Tool calls from robot episodes:
============
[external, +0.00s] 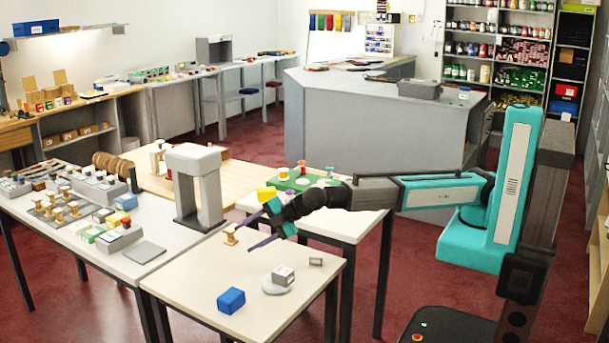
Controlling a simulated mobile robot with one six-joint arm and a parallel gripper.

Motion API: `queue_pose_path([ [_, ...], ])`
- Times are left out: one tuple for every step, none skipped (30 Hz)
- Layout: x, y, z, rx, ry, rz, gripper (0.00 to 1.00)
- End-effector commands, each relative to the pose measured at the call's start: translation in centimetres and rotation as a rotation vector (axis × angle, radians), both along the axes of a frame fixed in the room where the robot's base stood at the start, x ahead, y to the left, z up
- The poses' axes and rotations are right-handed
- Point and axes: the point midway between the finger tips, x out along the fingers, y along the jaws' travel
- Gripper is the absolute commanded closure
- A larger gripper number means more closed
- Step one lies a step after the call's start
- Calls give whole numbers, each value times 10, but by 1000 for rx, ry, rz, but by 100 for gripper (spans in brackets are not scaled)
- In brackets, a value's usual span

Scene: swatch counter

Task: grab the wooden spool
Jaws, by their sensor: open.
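A small wooden spool (230,236) stands upright on the near light table (197,283), close to its back left part. My gripper (246,236) reaches in from the right, low over this table. Its two dark purple fingers are spread apart and nothing is between them. The fingertips point toward the spool, which appears just beyond them to the left. I cannot tell the exact height or depth gap. Another wooden spool (158,160) stands on the wooden board behind, and several more sit in a tray on the left table.
A blue box (231,300) lies at the near table's front. A white-grey block (283,275) on a round pale dish (270,288) and a small grey block (316,262) are to the right. A grey arch-shaped stand (192,165) rises behind the spool. The table's left front is clear.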

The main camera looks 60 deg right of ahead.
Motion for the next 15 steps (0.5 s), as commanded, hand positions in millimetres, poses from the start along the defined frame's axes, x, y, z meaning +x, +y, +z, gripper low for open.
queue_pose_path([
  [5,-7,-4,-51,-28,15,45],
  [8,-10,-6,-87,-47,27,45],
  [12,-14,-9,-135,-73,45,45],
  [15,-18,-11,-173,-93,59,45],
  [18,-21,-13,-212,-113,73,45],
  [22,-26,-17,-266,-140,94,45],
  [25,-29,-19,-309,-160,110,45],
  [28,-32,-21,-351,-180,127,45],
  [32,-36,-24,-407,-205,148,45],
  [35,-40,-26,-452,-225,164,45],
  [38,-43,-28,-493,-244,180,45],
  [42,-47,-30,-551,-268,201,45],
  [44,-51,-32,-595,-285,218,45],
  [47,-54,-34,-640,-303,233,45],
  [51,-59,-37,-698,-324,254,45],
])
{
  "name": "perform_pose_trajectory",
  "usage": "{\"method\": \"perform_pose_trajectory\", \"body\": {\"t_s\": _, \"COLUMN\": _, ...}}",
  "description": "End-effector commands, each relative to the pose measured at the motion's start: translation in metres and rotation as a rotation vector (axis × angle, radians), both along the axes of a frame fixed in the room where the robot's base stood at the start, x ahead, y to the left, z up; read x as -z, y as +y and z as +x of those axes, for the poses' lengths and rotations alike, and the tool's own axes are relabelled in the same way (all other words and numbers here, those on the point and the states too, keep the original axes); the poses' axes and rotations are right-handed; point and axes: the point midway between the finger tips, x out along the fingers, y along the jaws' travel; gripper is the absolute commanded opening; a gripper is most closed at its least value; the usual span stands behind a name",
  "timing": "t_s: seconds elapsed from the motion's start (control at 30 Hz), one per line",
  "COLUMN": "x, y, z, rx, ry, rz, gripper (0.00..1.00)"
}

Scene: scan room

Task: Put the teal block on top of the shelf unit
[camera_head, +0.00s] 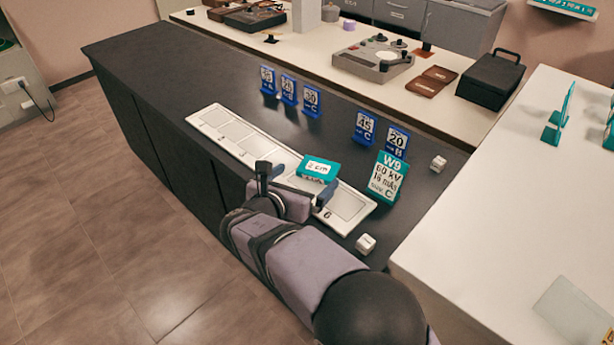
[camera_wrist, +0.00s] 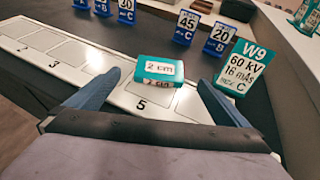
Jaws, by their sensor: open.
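The teal block (camera_head: 317,168) has a white label reading "2 cm" on top. It sits on the numbered white strip (camera_head: 219,134), at the place marked 5 in the wrist view. My gripper (camera_head: 294,181) is open and empty just in front of it. In the wrist view the block (camera_wrist: 160,71) lies between and beyond the blue fingertips, and no contact shows. No shelf unit is plainly identifiable. A white-topped unit (camera_head: 500,165) stands at the right, and a small wall shelf (camera_head: 565,9) shows at the top right.
A teal W9 sign (camera_head: 387,177) stands right of the block. Several blue number stands (camera_head: 312,102) line the dark counter (camera_head: 165,75). Small white cubes lie at the front (camera_head: 366,243) and right (camera_head: 438,163). The counter's left end is clear.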

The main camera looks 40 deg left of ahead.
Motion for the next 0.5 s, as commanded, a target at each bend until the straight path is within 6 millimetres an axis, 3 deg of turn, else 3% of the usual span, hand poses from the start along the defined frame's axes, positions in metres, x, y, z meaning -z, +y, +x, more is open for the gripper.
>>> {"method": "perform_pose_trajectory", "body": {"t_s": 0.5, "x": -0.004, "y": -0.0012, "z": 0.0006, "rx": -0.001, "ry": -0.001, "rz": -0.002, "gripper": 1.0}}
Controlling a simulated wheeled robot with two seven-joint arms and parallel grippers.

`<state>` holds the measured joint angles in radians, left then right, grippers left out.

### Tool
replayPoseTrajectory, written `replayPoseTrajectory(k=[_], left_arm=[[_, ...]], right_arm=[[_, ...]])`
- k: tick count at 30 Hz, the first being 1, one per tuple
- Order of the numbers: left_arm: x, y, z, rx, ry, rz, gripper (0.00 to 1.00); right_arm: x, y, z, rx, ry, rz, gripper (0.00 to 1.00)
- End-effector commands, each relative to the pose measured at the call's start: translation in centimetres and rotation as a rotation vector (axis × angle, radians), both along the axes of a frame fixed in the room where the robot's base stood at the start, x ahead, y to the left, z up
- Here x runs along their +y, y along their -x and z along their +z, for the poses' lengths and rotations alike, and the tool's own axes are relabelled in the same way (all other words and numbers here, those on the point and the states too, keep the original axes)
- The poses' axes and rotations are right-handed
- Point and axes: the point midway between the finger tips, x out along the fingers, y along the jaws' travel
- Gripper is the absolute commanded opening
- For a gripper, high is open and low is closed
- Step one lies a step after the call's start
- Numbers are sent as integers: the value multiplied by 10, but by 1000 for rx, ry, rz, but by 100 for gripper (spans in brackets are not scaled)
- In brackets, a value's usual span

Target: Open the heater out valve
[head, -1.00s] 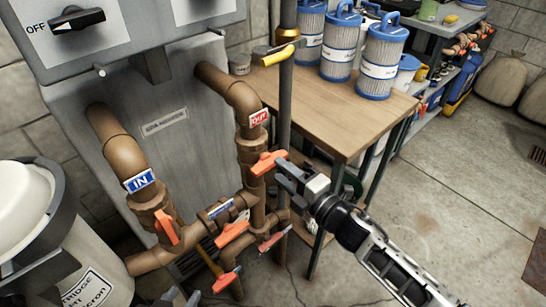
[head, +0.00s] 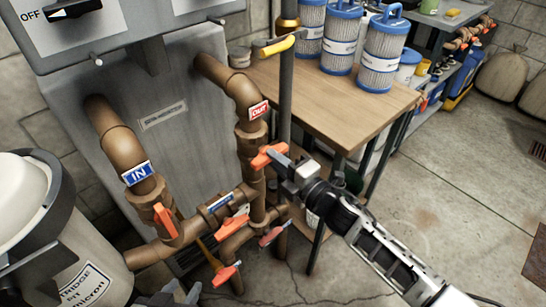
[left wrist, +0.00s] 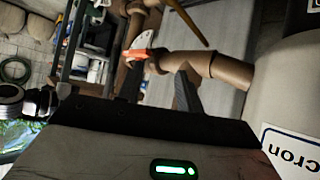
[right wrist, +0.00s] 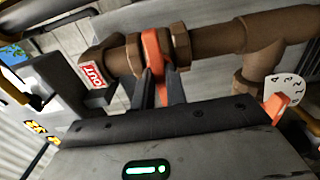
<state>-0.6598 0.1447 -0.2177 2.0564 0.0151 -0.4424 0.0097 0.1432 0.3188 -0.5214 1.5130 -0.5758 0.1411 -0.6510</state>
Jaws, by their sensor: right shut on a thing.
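The heater out valve has an orange handle (head: 268,156) on the brown pipe below the red OUT label (head: 258,110). The handle lies crosswise to the upright pipe. My right gripper (head: 282,160) is shut on this handle from the right. In the right wrist view, its two fingers (right wrist: 162,85) press on both sides of the orange handle (right wrist: 153,52). My left gripper (head: 178,292) is low at the bottom edge of the head view, near the lower pipes. In the left wrist view, its fingers (left wrist: 158,82) stand apart with nothing between them.
The IN pipe (head: 124,150) has its own orange handle (head: 165,220). More orange handles (head: 233,228) sit on the lower pipes. A grey upright pole with a yellow handle (head: 278,45) stands just behind.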

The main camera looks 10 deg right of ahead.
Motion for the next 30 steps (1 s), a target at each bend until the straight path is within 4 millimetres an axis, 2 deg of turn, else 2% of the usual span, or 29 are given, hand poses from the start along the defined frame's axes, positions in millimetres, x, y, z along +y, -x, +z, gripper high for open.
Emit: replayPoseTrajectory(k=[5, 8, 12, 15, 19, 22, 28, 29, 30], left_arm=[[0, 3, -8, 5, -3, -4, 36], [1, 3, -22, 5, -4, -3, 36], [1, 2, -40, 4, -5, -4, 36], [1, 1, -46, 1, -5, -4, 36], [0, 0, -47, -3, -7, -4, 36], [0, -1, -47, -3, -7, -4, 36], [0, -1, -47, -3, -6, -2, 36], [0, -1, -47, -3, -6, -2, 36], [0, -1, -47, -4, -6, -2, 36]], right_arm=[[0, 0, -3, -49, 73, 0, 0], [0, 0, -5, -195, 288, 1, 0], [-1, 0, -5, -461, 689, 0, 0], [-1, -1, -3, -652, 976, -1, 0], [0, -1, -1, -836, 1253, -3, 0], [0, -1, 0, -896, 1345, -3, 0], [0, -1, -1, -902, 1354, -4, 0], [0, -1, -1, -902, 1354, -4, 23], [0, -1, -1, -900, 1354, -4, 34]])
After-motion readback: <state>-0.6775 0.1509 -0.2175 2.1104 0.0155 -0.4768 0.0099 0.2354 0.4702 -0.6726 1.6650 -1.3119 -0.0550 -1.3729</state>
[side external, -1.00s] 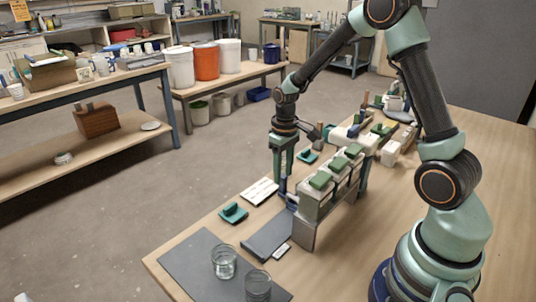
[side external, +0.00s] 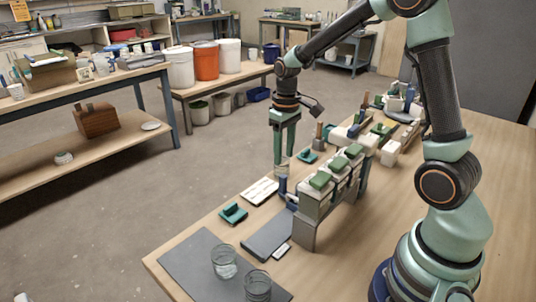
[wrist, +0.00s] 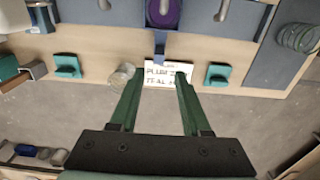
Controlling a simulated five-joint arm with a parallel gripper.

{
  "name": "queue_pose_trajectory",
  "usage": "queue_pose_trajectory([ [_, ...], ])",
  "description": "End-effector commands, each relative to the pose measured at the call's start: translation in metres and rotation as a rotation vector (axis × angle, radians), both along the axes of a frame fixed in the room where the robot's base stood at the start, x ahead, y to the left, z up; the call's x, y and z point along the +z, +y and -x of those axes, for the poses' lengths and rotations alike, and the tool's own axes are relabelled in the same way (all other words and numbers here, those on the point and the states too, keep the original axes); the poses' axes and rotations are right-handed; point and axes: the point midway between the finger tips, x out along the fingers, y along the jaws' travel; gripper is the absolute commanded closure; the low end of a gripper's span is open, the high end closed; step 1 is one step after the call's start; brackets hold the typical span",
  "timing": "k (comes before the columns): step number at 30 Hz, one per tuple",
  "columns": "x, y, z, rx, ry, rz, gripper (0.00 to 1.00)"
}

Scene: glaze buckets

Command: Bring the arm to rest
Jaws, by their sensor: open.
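A clear glass (wrist: 122,77) shows beside the left finger in the wrist view.
Teal-handled blocks (side external: 233,213) sit near the table edge. Two clear glasses (side external: 224,262) stand on or by a grey mat (side external: 190,262) at the front. More tools and blocks stand behind the row. The air above the table edge is clear.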

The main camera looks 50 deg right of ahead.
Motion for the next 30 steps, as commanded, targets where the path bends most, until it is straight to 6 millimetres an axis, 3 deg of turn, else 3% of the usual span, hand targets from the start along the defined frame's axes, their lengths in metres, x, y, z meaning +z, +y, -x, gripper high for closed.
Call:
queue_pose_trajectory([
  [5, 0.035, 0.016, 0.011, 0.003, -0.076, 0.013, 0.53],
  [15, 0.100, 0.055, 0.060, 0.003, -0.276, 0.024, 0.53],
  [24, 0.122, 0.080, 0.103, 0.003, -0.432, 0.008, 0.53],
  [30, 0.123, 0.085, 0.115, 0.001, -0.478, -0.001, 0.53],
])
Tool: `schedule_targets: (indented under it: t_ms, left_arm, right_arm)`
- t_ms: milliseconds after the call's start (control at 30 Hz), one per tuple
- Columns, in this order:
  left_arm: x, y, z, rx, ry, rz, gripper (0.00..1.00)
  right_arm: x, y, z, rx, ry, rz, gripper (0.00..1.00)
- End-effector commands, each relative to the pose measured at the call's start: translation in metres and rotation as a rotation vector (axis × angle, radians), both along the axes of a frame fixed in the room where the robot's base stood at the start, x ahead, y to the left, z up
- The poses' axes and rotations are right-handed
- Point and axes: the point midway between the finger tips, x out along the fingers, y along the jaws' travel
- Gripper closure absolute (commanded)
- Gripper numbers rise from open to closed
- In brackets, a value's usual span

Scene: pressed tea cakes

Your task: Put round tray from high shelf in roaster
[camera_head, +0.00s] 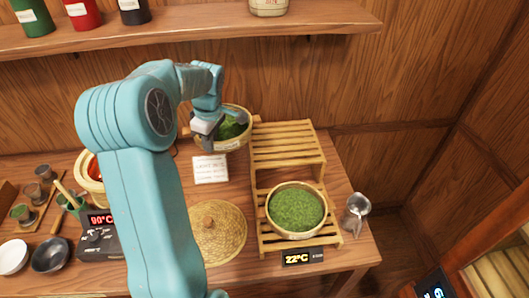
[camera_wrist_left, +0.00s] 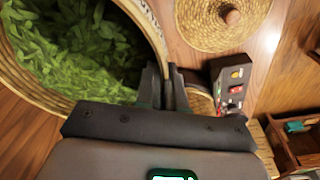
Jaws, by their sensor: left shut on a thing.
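My left gripper (camera_head: 208,132) is shut on the rim of a round woven tray (camera_head: 238,144) of green leaves, left of the top tier of the slatted wooden shelf (camera_head: 290,146). In the left wrist view the jaws (camera_wrist_left: 167,92) pinch the tray's rim (camera_wrist_left: 148,22), and the loose leaves fill its inside. The shelf's top tier is bare. A second round tray (camera_head: 297,235) of finer green leaves sits on the lower tier. I cannot tell for sure which thing is the roaster; a slatted cabinet (camera_head: 505,272) stands at the lower right. My right gripper is not in view.
A woven lid (camera_head: 220,235) lies on the table before the held tray. A white card (camera_head: 210,169) stands behind it. A control box (camera_head: 100,240) reads 90°C. A metal jug (camera_head: 355,213) stands near the table's right edge. A wall shelf (camera_head: 190,27) runs above.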

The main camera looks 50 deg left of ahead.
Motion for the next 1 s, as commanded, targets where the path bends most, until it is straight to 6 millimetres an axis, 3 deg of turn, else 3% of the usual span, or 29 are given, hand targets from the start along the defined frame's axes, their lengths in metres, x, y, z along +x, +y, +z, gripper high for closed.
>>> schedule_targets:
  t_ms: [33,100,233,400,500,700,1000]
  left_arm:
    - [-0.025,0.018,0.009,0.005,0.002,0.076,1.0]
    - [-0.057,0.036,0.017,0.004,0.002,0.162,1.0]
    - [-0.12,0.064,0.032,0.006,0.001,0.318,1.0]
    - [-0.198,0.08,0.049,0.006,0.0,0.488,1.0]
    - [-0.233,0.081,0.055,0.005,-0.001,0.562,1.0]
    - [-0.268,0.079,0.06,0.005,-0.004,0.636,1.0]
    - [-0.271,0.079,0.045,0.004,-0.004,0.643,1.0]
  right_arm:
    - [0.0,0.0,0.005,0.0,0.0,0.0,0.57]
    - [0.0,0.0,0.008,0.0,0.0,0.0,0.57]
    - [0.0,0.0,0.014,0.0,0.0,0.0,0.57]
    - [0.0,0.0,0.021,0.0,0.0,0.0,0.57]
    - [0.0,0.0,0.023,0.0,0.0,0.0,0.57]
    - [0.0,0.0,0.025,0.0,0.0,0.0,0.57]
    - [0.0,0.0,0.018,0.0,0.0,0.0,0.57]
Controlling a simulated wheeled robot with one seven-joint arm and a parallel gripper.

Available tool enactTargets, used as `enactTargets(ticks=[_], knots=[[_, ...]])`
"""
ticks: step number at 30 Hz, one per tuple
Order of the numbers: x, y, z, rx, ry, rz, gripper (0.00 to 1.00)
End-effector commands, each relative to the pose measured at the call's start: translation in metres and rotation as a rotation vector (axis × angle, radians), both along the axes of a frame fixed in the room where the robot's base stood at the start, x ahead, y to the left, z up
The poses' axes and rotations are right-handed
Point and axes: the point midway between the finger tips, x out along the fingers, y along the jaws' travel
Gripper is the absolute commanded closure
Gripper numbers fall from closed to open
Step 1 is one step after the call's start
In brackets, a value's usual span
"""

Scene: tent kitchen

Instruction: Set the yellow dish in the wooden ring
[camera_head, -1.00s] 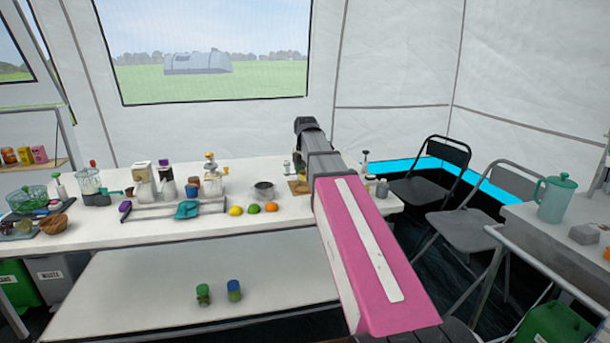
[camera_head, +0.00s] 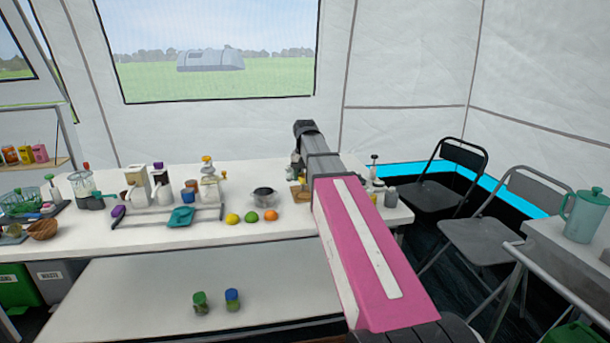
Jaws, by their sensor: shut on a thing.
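My pink and grey arm (camera_head: 365,255) reaches from the lower right up over the right part of the white table (camera_head: 150,240). My gripper is hidden behind the arm's far dark end, so its jaws and anything in them cannot be seen. I cannot make out the yellow dish in this view. A small wooden piece (camera_head: 299,197) lies on the table just left of the arm, partly covered by it. I cannot tell whether it is the wooden ring.
A lemon (camera_head: 232,218), a lime (camera_head: 251,216) and an orange (camera_head: 270,215) lie near the front edge. A dark round pot (camera_head: 263,195) stands behind them. A teal cloth-like thing (camera_head: 181,217) is further left. Folding chairs (camera_head: 500,225) stand at the right.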

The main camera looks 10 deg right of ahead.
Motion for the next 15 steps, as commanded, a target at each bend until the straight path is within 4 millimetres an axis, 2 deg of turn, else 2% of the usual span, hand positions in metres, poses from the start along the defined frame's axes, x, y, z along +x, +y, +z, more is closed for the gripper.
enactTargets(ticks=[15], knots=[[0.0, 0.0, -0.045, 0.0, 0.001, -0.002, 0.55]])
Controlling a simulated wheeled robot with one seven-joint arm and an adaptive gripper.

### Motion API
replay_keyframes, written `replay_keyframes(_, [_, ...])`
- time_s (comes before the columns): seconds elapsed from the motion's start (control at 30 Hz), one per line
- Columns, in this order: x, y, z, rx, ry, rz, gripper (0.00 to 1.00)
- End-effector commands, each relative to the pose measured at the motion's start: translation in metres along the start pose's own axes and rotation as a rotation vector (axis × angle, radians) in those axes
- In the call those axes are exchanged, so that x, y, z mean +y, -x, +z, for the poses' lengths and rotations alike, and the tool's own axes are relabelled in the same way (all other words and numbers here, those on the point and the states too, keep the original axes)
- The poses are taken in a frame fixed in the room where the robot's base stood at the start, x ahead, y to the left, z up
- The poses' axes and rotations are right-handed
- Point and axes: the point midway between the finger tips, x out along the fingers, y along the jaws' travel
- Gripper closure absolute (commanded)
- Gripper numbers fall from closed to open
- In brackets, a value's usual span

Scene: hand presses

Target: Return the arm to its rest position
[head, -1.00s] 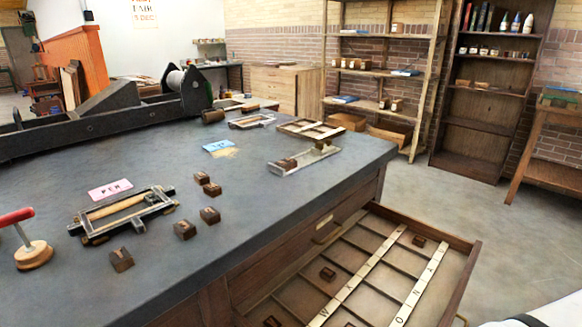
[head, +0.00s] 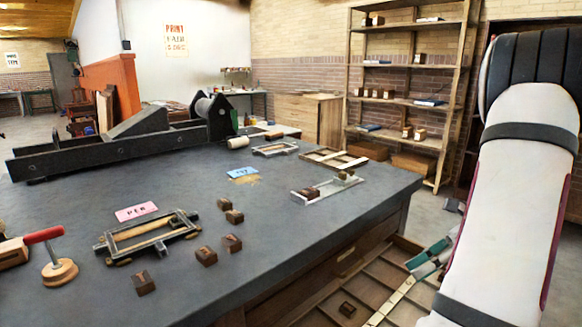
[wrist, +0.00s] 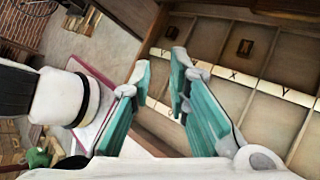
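My arm (head: 520,170) rises along the right side of the head view, its white links in front of the shelves. My gripper (head: 428,256) with teal fingers hangs low beside the bench, over the open drawer. In the wrist view my gripper (wrist: 162,72) has its two fingers apart with nothing between them. The open drawer (head: 345,313) has wooden compartments and white lettered strips, and small type blocks (wrist: 244,47) lie in it. Part of the drawer is hidden by my arm.
The dark bench (head: 290,235) holds several type blocks (head: 206,256), a frame by a pink card (head: 136,211), a metal tray (head: 327,188), a blue card (head: 244,172) and a red-handled tool (head: 58,262). Shelves (head: 410,90) stand behind. Floor shows at the right.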

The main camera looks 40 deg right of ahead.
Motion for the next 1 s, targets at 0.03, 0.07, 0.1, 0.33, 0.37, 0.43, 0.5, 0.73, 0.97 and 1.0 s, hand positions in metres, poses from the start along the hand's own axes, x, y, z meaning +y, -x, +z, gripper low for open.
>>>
============
Extract, word for word, each line from the top of the data down to and including the line with "Task: grab the wooden spool"; skip the pictures.

[external, +0.00s] 
Controlling a simulated mobile robot with one six-joint arm and a parallel gripper.

Motion API: `queue_pose_path([ [_, ...], ])`
- Times are left out: one tuple for every step, none skipped (30 Hz)
- Layout: x, y, z, rx, ry, rz, gripper (0.00 to 1.00)
- End-effector commands, each relative to the pose measured at the call's start: translation in centimetres and rotation as a rotation vector (axis × angle, radians), both along the axes of a frame fixed in the room where the robot's base stood at the start, x ahead, y to the left, z up
- The poses' axes and rotations are right-handed
- Point and axes: the point midway between the finger tips, x out along the fingers, y along the jaws' travel
- Gripper is the absolute commanded closure
- A larger gripper number means more closed
- Step one lies a step after the call's start
- Calls give whole numbers, each value times 10, but by 1000 for rx, ry, rz, but by 100 for gripper (spans in brackets are not scaled)
- In brackets, a value's usual span

Scene: swatch counter

Task: grab the wooden spool

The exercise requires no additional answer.